WRITTEN TASK: The data must be written out once more, precisely as given.
#####
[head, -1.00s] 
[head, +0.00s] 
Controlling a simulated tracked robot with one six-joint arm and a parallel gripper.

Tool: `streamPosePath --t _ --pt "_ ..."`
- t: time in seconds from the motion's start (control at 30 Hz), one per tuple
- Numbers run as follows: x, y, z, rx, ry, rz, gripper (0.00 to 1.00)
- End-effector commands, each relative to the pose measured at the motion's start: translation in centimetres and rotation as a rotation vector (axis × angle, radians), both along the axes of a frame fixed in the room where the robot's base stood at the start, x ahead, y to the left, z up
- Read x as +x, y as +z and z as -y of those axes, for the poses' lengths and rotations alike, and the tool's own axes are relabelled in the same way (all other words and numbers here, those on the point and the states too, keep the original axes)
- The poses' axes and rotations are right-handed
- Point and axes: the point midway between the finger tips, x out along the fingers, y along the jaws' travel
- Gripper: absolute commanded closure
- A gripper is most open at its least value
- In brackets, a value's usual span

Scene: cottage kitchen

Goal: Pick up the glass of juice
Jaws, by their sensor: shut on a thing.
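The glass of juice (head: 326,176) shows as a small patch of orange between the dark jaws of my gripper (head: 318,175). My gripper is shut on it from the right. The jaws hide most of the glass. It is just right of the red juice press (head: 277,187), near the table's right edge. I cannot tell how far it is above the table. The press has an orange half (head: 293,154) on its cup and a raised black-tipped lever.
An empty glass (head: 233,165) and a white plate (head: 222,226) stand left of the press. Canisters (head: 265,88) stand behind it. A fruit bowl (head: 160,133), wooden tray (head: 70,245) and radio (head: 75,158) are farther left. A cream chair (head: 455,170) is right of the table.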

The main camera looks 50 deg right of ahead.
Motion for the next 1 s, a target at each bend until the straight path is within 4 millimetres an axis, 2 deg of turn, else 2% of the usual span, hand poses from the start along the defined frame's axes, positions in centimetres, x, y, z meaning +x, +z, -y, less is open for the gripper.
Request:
#####
TASK SOLUTION:
[head, -1.00s] 
[head, +0.00s] 
Controlling a simulated tracked robot with one six-joint arm and a parallel gripper.

Tool: `streamPosePath --t _ --pt "_ ..."`
- t: time in seconds from the motion's start (control at 30 Hz), one per tuple
- Numbers run as follows: x, y, z, rx, ry, rz, gripper (0.00 to 1.00)
- End-effector commands, each relative to the pose measured at the motion's start: translation in centimetres and rotation as a rotation vector (axis × angle, radians), both along the axes of a frame fixed in the room where the robot's base stood at the start, x ahead, y to the left, z up
- Read x as +x, y as +z and z as -y of those axes, for the poses' lengths and rotations alike, and the tool's own axes are relabelled in the same way (all other words and numbers here, those on the point and the states too, keep the original axes)
- The poses' axes and rotations are right-handed
- Point and axes: the point midway between the finger tips, x out along the fingers, y along the jaws' travel
- Gripper: absolute commanded closure
- A gripper is most open at its least value
- In brackets, a value's usual span

Scene: cottage kitchen

Goal: Pick up the glass of juice
Jaws, by their sensor: shut on a thing.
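The glass of juice (head: 326,176) shows as a small patch of orange between the dark jaws of my gripper (head: 318,175). My gripper is shut on it from the right. The jaws hide most of the glass. It is just right of the red juice press (head: 277,187), near the table's right edge. I cannot tell how far it is above the table. The press has an orange half (head: 293,154) on its cup and a raised black-tipped lever.
An empty glass (head: 233,165) and a white plate (head: 222,226) stand left of the press. Canisters (head: 265,88) stand behind it. A fruit bowl (head: 160,133), wooden tray (head: 70,245) and radio (head: 75,158) are farther left. A cream chair (head: 455,170) is right of the table.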

The main camera looks 50 deg right of ahead.
Motion for the next 1 s, a target at each bend until the straight path is within 4 millimetres an axis, 2 deg of turn, else 2% of the usual span, hand poses from the start along the defined frame's axes, positions in centimetres, x, y, z meaning +x, +z, -y, less is open for the gripper.
Request:

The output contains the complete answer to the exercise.